(Data from robot episodes)
━━━━━━━━━━━━━━━━

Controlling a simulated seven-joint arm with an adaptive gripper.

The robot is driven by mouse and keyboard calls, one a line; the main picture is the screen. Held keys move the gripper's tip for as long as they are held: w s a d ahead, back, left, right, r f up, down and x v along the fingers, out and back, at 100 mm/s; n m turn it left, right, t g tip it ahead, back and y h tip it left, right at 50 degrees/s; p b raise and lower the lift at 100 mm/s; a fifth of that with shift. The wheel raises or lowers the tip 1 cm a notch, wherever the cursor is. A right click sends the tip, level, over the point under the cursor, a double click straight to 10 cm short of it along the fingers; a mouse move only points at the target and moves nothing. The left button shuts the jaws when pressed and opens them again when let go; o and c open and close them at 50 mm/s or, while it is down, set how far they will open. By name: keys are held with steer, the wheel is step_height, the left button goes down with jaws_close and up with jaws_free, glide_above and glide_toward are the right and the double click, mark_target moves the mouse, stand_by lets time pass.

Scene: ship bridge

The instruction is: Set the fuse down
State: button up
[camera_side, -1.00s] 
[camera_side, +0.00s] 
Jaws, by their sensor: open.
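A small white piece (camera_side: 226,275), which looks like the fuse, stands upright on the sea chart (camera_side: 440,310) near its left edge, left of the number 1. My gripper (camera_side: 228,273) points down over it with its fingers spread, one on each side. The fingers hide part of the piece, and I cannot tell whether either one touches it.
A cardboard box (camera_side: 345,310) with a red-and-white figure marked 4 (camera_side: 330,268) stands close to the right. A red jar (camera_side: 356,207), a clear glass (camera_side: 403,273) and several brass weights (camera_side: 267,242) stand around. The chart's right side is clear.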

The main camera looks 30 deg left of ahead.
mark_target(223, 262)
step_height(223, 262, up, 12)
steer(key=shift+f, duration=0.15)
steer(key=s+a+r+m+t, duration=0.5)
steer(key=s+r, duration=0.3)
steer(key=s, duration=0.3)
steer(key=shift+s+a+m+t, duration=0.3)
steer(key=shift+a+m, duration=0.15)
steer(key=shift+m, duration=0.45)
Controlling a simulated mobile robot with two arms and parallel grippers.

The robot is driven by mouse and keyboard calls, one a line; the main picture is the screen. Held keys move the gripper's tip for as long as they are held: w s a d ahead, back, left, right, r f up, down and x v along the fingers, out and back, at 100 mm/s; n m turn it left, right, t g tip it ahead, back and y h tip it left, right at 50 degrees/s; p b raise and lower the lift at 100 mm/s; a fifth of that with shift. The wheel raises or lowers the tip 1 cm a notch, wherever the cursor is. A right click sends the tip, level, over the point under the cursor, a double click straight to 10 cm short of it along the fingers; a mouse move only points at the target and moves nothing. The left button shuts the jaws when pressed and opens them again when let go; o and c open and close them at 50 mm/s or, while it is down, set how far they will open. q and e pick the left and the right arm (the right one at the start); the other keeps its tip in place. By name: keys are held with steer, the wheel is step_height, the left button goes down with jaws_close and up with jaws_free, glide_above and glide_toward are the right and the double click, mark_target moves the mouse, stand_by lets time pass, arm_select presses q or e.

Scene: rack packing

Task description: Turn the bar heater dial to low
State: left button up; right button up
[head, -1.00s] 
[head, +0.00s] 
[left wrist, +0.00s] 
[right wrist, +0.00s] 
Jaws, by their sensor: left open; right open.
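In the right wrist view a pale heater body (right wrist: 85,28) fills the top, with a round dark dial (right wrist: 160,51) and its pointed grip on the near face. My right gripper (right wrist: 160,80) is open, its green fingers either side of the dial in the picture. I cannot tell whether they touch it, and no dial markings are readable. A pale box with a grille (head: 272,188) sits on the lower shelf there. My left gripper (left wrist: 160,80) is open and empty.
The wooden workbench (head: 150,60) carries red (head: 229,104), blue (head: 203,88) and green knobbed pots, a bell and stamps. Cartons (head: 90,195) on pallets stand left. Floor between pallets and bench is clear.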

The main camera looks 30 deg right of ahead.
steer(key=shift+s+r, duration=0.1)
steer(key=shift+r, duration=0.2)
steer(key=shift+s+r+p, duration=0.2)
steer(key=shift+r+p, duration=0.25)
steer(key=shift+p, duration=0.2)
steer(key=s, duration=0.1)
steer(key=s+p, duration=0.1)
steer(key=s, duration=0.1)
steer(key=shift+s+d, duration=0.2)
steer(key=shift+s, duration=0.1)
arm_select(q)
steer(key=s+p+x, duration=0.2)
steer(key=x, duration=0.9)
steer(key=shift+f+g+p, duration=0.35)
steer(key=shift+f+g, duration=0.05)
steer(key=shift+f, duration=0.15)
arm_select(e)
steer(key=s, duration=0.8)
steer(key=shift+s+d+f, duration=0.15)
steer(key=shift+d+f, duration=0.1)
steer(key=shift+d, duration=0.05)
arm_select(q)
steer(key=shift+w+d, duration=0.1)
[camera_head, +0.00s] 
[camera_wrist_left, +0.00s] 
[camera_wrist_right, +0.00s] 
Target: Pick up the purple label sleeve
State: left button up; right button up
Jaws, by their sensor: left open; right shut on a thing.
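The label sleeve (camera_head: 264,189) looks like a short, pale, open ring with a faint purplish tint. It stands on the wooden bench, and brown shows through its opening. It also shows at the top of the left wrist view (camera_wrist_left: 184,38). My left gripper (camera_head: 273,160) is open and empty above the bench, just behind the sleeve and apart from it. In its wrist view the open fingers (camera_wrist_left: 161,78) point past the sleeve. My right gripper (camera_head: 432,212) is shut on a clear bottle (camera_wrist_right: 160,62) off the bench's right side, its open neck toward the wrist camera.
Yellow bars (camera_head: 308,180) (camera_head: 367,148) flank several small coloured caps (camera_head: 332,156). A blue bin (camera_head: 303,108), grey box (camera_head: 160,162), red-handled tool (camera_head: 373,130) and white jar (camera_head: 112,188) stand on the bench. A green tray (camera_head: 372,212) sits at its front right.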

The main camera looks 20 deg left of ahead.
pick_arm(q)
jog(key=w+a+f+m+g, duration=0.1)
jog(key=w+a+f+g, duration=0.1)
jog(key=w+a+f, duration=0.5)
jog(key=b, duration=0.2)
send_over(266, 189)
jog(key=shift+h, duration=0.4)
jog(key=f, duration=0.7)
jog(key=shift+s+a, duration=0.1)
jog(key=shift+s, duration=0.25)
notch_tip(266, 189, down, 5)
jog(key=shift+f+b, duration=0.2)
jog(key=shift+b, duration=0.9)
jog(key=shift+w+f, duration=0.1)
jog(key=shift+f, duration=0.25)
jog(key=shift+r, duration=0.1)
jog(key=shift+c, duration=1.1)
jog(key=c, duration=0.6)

━━━━━━━━━━━━━━━━

- WHAT THE EXERCISE ASKS -
Copy all the entries verbatim.

- SOLUTION FOR THIS EXERCISE -
Controlling a simulated seven-joint arm with an adaptive gripper.

The robot is driven by mouse and keyboard calls, one a line; the main picture is the screen. Held keys move the gripper's tip for as long as they are held: w s a d ahead, back, left, right, r f up, down and x v along the fingers, out and back, at 100 mm/s; n m turn it left, right, t g tip it ahead, back and y h tip it left, right at 50 degrees/s; p b raise and lower the lift at 100 mm/s; a fifth of that with shift. The wheel raises or lowers the tip 1 cm a notch, wherever the cursor is. A right click sends the tip, level, over the point under the cursor, a double click straight to 10 cm short of it along the fingers; a mouse move only points at the target and moves nothing. The left button shuts the jaws when pressed and opens them again when let go; o and c open and close them at 50 mm/s or, while it is down, set how far they will open. By name: keys are held with steer, the wheel is step_height, the left button goes down with jaws_close and up with jaws_free, glide_above and glide_toward are the right and the double click, mark_target moves the mouse, stand_by lets time pass.

Scene: ship bridge

The instruction is: Set the fuse down
State: button up
[camera_side, -1.00s] 
[camera_side, +0.00s] 
Jaws, by their sensor: open.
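A small white piece (camera_side: 226,275), which looks like the fuse, stands upright on the sea chart (camera_side: 440,310) near its left edge, left of the number 1. My gripper (camera_side: 228,273) points down over it with its fingers spread, one on each side. The fingers hide part of the piece, and I cannot tell whether either one touches it.
A cardboard box (camera_side: 345,310) with a red-and-white figure marked 4 (camera_side: 330,268) stands close to the right. A red jar (camera_side: 356,207), a clear glass (camera_side: 403,273) and several brass weights (camera_side: 267,242) stand around. The chart's right side is clear.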

The main camera looks 30 deg left of ahead.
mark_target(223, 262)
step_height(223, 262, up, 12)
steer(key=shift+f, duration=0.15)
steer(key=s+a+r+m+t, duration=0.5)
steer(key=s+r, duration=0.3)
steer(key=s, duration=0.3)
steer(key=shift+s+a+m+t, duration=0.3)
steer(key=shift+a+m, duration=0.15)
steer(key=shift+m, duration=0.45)
Controlling a simulated mobile robot with two arms and parallel grippers.

The robot is driven by mouse and keyboard calls, one a line; the main picture is the screen. Held keys move the gripper's tip for as long as they are held: w s a d ahead, back, left, right, r f up, down and x v along the fingers, out and back, at 100 mm/s; n m turn it left, right, t g tip it ahead, back and y h tip it left, right at 50 degrees/s; p b raise and lower the lift at 100 mm/s; a fifth of that with shift. The wheel raises or lowers the tip 1 cm a notch, wherever the cursor is. A right click sends the tip, level, over the point under the cursor, a double click straight to 10 cm short of it along the fingers; a mouse move only points at the target and moves nothing. The left button shuts the jaws when pressed and opens them again when let go; o and c open and close them at 50 mm/s or, while it is down, set how far they will open. q and e pick the left and the right arm (the right one at the start); the other keeps its tip in place. By name: keys are held with steer, the wheel is step_height, the left button goes down with jaws_close and up with jaws_free, glide_above and glide_toward are the right and the double click, mark_target moves the mouse, stand_by lets time pass, arm_select presses q or e.

Scene: rack packing

Task description: Turn the bar heater dial to low
State: left button up; right button up
[head, -1.00s] 
[head, +0.00s] 
[left wrist, +0.00s] 
[right wrist, +0.00s] 
Jaws, by their sensor: left open; right open.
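In the right wrist view a pale heater body (right wrist: 85,28) fills the top, with a round dark dial (right wrist: 160,51) and its pointed grip on the near face. My right gripper (right wrist: 160,80) is open, its green fingers either side of the dial in the picture. I cannot tell whether they touch it, and no dial markings are readable. A pale box with a grille (head: 272,188) sits on the lower shelf there. My left gripper (left wrist: 160,80) is open and empty.
The wooden workbench (head: 150,60) carries red (head: 229,104), blue (head: 203,88) and green knobbed pots, a bell and stamps. Cartons (head: 90,195) on pallets stand left. Floor between pallets and bench is clear.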

The main camera looks 30 deg right of ahead.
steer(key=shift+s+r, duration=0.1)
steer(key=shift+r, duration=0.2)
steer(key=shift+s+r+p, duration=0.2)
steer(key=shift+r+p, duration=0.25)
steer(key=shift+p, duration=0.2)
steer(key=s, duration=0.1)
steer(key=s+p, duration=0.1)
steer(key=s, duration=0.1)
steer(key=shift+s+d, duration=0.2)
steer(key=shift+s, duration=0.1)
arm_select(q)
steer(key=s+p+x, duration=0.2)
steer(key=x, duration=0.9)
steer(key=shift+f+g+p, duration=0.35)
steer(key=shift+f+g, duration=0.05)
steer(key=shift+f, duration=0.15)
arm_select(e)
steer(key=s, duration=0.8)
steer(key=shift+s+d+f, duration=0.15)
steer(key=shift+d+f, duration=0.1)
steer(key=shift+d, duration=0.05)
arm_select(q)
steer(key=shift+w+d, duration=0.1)
[camera_head, +0.00s] 
[camera_wrist_left, +0.00s] 
[camera_wrist_right, +0.00s] 
Target: Pick up the purple label sleeve
State: left button up; right button up
Jaws, by their sensor: left open; right shut on a thing.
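The label sleeve (camera_head: 264,189) looks like a short, pale, open ring with a faint purplish tint. It stands on the wooden bench, and brown shows through its opening. It also shows at the top of the left wrist view (camera_wrist_left: 184,38). My left gripper (camera_head: 273,160) is open and empty above the bench, just behind the sleeve and apart from it. In its wrist view the open fingers (camera_wrist_left: 161,78) point past the sleeve. My right gripper (camera_head: 432,212) is shut on a clear bottle (camera_wrist_right: 160,62) off the bench's right side, its open neck toward the wrist camera.
Yellow bars (camera_head: 308,180) (camera_head: 367,148) flank several small coloured caps (camera_head: 332,156). A blue bin (camera_head: 303,108), grey box (camera_head: 160,162), red-handled tool (camera_head: 373,130) and white jar (camera_head: 112,188) stand on the bench. A green tray (camera_head: 372,212) sits at its front right.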

The main camera looks 20 deg left of ahead.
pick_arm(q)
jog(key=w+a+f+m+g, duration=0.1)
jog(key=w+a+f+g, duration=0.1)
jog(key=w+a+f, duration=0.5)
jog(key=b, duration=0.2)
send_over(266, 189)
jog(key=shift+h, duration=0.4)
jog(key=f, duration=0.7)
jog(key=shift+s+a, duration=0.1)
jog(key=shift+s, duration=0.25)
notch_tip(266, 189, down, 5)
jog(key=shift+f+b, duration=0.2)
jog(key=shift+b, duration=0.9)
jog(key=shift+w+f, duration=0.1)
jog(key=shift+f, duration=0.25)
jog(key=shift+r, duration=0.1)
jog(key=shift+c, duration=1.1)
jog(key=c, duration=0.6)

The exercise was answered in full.